Text: Mark 3:20-35
This past Sunday we sang one of the most haunting hymns in the Lutheran Tradition – I Walk in Danger All the Way. It is one of those songs where the melody is clear and rather light, but the words are deep. It has a history within the LCMS as it was sung on the floor of a Synodical convention after a particularly ugly fight. My guess is that those there took the wrong message from its words. If I was picking my 10 favorite, this on has a place on that list. But we rarely pick it for the congregation because I think the words are just too far removed from comfortable American middle class existence. We live a daily existence that is largely materialist. Rarely do we give a nod to spiritual things outside of maybe Sunday mornings or that odd deja vu/coincidence. The third stanza talks about death. That is breaking the rules in the United States. It takes those three stanzas to make a turn and the fourth starts to remind us of the gospel. Basically my gut tells me when I have the congregation sing it, in one sense I’m putting falsehoods on their lips. Not that the words are false, just that we don’t feel them.

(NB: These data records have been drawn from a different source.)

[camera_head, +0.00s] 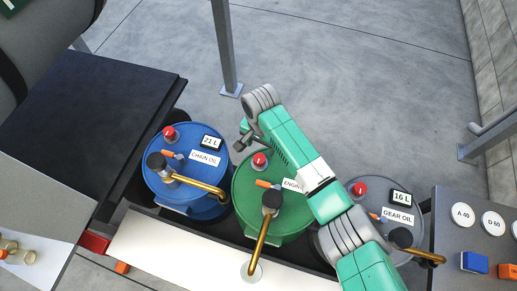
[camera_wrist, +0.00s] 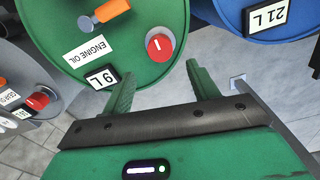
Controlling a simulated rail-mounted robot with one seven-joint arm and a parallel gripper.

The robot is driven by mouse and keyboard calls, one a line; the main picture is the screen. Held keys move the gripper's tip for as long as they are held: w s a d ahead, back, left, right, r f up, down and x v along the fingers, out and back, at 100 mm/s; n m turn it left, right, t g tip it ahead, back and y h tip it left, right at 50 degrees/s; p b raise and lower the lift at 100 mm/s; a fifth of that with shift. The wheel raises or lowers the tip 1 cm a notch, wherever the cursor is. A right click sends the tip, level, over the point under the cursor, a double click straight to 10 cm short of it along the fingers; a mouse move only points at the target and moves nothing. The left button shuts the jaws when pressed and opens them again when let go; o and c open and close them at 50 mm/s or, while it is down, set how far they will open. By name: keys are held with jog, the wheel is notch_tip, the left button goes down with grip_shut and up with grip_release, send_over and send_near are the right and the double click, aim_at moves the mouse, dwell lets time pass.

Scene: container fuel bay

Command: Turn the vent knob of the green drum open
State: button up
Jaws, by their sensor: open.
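The green drum (camera_head: 241,192) stands in the middle of the row in the head view, partly hidden by my arm. Its red vent knob (camera_head: 260,160) sits on the lid near the far edge. In the wrist view the green drum (camera_wrist: 130,50) shows its lid, an ENGINE OIL label, a 9 L display and the round red knob (camera_wrist: 160,47) with a white line on top. My gripper (camera_wrist: 163,85) is open and empty, its fingers pointing toward the knob but apart from it. In the head view my gripper (camera_head: 243,137) is beyond the knob, at the drum's far side.
A blue CHAIN OIL drum (camera_head: 155,184) stands left and a grey GEAR OIL drum (camera_head: 400,240) right, each with its own red knob. Curved brass spouts rise from the lids. A metal post (camera_head: 226,50) stands behind. Concrete floor beyond the drums is clear.

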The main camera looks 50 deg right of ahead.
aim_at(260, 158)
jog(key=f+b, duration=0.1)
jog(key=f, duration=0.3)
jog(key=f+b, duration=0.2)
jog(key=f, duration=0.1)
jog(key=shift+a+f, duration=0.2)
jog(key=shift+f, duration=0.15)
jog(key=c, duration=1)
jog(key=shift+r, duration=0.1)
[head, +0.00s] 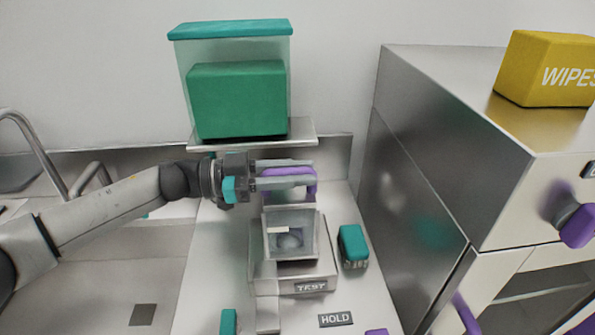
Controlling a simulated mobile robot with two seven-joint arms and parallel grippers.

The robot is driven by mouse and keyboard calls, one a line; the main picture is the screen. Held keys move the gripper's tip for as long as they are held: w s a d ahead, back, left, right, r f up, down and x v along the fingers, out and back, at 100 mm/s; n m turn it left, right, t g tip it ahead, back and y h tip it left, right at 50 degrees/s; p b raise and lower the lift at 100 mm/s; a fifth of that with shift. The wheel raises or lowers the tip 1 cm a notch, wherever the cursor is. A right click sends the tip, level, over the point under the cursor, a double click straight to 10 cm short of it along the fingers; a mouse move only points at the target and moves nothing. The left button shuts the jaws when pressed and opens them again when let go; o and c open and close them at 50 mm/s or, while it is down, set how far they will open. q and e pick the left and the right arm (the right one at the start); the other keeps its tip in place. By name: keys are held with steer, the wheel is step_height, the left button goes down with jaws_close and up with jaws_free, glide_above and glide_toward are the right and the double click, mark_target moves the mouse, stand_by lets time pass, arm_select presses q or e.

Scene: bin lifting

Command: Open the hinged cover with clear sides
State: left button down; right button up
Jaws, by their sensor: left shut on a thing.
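The hinged cover (267,236) is a small box with clear sides and a pale frame, on the grey unit marked TEST (311,287). A pale, rounded item shows dimly through its sides. A purple handle (310,188) shows just above and behind the cover's upper edge. My left gripper (313,172) comes in from the left and is shut on the purple handle, its fingers hiding part of it. I cannot tell how far the cover is raised. My right gripper is not in view.
A shelf with a green-filled clear bin (238,100) is above my left gripper. A teal-topped block (353,246) stands right of the unit, near a HOLD label (335,320). A steel cabinet (450,130) bounds the right, with a yellow WIPES box (548,70) on top.

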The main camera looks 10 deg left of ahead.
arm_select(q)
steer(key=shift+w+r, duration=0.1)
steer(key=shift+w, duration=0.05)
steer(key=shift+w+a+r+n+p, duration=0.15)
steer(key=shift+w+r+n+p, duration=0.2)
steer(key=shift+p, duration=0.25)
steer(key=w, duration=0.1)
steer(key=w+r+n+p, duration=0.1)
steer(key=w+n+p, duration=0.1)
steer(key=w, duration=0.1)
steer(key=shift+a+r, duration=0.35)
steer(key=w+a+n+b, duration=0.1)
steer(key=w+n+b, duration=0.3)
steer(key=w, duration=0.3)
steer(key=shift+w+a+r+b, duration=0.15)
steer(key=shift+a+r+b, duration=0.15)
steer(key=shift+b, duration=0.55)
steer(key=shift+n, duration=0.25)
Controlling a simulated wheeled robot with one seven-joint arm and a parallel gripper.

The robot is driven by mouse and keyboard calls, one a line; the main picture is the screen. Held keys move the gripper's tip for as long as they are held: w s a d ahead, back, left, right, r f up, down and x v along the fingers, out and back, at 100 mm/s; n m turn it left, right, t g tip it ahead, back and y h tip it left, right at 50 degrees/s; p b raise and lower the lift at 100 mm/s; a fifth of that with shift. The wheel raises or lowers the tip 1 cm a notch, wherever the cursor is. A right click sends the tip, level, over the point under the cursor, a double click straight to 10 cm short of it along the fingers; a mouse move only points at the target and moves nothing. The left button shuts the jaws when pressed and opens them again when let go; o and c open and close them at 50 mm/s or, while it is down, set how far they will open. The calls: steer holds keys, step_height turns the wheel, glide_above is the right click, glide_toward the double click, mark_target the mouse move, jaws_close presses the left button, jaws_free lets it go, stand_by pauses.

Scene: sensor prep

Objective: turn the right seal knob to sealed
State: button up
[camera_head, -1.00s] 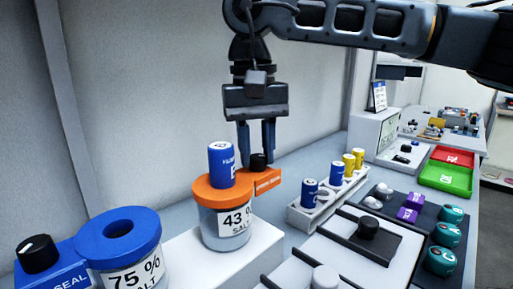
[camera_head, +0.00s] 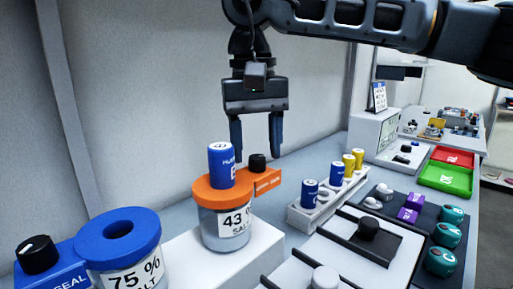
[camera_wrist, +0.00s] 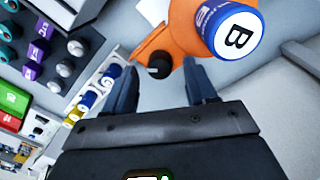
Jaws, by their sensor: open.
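The right seal knob (camera_head: 257,163) is black and stands on an orange seal block joined to the orange lid (camera_head: 210,197) of the 43 % salt jar (camera_head: 226,228). It also shows in the wrist view (camera_wrist: 159,65), with a small pale mark I cannot read as a setting. My gripper (camera_head: 257,153) points down, open and empty. Its fingertips are on either side of the knob's top, with gaps; in the head view they look slightly above it. A blue sensor can (camera_head: 221,165) stands upright in the orange lid.
The 75 % jar with a blue lid (camera_head: 85,238) and its own black knob (camera_head: 38,254) stand at left. A rack (camera_head: 312,213) with blue and yellow cans is at right. The wall is close behind my gripper. Red and green trays (camera_head: 446,177) lie farther right.

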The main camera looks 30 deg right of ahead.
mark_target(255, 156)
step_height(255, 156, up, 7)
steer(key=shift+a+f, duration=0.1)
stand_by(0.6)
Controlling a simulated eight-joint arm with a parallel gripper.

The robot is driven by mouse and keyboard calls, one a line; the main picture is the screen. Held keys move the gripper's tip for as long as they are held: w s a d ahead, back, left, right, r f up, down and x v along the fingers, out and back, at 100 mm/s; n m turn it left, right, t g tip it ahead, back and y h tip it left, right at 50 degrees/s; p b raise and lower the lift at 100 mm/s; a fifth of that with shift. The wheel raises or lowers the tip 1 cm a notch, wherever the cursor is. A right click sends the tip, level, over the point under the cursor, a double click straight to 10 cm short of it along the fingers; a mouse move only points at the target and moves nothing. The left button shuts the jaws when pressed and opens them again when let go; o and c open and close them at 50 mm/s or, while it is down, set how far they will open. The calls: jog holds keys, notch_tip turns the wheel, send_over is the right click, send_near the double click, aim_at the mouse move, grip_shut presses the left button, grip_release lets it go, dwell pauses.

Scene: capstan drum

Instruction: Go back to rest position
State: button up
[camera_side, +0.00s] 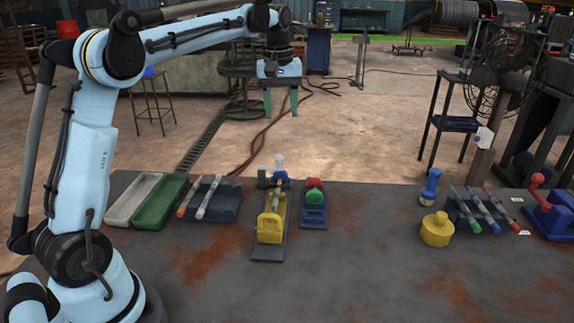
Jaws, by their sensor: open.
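My gripper (281,102) hangs from the end of my light blue arm, pointing down with its two green fingers apart. It is open and nothing shows between the fingers. In the picture it appears above the far edge of the work table (370,270), clear of everything on it. A yellow device on a grey base (269,232) stands in the middle of the table, with a blue part and a pale clear knob at its far end. To its right is a blue base (313,215) with a red and green round part on it.
A white tray (122,212) and a green tray (150,215) lie at the left, beside a dark rack (228,208) with rods. At the right are a yellow drum (436,231), a blue knobbed piece (430,188), rods on a rack (463,212) and a blue crank device (553,222). The table's front middle is clear.

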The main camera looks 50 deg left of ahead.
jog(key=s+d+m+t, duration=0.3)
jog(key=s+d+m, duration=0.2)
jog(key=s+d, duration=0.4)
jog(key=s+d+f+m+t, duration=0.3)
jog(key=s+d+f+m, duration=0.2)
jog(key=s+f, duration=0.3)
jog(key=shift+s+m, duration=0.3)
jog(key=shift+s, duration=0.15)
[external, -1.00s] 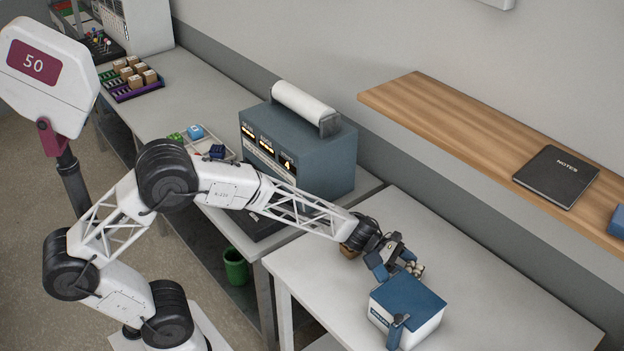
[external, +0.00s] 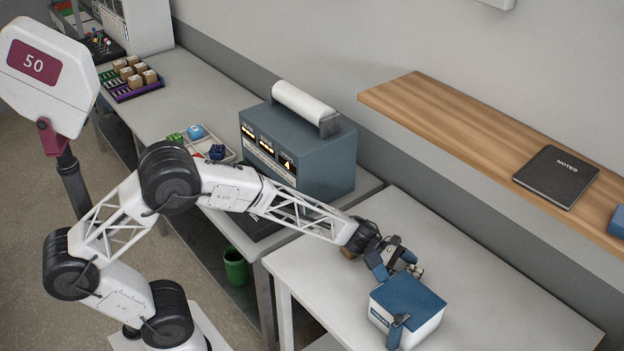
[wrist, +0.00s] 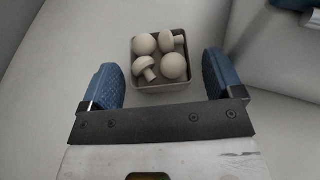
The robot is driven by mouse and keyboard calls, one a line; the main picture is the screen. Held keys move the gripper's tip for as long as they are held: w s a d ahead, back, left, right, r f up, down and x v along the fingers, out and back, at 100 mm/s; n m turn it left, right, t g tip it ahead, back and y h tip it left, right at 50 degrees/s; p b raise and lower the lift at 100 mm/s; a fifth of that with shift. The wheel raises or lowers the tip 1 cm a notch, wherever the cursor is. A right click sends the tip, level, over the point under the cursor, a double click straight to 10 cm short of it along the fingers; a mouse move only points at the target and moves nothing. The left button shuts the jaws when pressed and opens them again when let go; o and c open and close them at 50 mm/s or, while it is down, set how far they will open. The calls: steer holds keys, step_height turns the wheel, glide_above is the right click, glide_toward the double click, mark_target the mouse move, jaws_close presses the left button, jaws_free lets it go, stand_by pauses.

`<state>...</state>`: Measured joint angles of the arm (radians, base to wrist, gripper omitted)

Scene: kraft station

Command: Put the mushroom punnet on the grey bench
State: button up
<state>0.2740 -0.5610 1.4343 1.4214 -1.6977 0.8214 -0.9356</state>
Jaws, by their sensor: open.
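The mushroom punnet (wrist: 158,86) is a small square dark-rimmed tray holding several pale mushrooms. In the wrist view it lies just beyond and between my two blue fingertips (wrist: 165,82), with gaps on both sides. In the external view my gripper (external: 392,262) is low over the light grey bench (external: 500,284), and the punnet (external: 416,270) is mostly hidden behind the fingers. The punnet appears to stand on this bench. My gripper is open, and I see no finger touching the punnet.
A white box with a blue lid (external: 408,300) stands close in front of my gripper. A blue-grey machine (external: 320,165) with a white roll is behind my forearm. A wooden shelf (external: 450,110) holds a black notebook (external: 556,177). The bench's right part is clear.

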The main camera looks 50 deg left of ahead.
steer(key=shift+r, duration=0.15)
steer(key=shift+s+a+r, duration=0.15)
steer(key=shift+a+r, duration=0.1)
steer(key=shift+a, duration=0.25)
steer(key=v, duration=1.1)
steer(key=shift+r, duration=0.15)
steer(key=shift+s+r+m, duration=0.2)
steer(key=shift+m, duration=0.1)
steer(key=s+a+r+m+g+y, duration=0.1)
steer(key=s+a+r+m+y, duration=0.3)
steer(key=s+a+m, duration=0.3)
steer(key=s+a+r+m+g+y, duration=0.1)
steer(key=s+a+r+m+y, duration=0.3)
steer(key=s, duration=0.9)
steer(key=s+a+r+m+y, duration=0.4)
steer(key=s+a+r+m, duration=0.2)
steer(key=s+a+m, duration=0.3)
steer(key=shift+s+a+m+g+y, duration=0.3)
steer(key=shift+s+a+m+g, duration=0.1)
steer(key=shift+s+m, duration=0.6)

So what does that have to do with the sermon. Well, that hymn is a hymn of spiritual maturity. The text is a call to belief, and not just to belief, but discipleship. It presents us with three groups of people and puts on Jesus lips the challenge to do the will of the Father. The text doesn’t use the metaphor, but the disciple Walks with the Lord. And that is not always easy. We walk through the valley of the shadow of death (stanza 3), but we fear no evil (stanza 5). The mature Christian will accept that walk.